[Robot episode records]
◆ ◆ ◆ ◆ ◆
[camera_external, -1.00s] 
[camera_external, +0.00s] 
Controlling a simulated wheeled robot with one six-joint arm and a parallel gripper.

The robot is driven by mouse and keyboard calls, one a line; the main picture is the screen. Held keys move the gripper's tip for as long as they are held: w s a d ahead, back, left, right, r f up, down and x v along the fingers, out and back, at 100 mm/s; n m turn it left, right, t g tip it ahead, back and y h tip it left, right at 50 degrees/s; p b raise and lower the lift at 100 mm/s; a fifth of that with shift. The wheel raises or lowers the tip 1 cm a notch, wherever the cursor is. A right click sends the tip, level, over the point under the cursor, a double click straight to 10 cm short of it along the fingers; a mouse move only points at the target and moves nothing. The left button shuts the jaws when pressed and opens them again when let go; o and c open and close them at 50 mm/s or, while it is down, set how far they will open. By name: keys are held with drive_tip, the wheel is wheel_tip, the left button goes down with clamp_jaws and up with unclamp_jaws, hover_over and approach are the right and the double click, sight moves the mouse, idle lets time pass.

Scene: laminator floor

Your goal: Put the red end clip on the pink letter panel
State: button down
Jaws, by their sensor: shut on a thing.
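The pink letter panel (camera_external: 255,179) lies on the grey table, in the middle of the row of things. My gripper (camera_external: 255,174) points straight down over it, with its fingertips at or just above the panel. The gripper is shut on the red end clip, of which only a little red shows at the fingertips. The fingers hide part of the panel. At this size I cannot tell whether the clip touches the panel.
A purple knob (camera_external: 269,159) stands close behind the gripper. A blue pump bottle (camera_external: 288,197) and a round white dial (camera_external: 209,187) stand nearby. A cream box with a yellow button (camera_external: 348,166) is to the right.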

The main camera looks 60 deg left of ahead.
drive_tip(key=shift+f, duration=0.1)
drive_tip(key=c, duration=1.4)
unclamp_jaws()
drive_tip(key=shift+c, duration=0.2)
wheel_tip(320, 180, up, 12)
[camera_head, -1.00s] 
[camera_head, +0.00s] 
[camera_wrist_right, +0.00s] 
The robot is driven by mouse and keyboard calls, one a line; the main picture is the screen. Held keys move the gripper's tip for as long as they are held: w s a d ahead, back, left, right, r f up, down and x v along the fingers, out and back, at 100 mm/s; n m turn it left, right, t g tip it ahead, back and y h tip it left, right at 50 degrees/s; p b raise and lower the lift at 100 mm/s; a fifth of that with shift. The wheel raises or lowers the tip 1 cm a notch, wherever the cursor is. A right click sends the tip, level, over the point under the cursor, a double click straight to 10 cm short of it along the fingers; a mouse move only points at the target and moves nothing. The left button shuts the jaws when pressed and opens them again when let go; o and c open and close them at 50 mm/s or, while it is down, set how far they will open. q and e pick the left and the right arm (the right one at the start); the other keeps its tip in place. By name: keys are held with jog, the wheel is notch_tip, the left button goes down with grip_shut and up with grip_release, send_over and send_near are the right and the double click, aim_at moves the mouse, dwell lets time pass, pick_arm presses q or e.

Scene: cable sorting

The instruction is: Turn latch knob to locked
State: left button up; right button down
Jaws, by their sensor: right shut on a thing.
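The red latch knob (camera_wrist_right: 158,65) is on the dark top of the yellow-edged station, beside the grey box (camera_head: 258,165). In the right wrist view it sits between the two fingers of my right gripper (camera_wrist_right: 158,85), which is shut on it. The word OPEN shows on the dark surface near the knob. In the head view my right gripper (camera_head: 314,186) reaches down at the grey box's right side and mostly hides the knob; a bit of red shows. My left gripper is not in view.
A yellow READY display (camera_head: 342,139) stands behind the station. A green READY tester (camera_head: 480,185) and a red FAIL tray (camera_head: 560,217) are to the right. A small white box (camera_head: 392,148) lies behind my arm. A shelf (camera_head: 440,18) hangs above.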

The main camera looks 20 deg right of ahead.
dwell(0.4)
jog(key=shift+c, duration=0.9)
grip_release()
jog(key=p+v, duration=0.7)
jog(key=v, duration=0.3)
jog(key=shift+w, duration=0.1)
◆ ◆ ◆ ◆ ◆
**TASK:** Check each line of the entries for the string "State". Copy the lines that have it.

**RESULT:**
State: button down
State: left button up; right button down

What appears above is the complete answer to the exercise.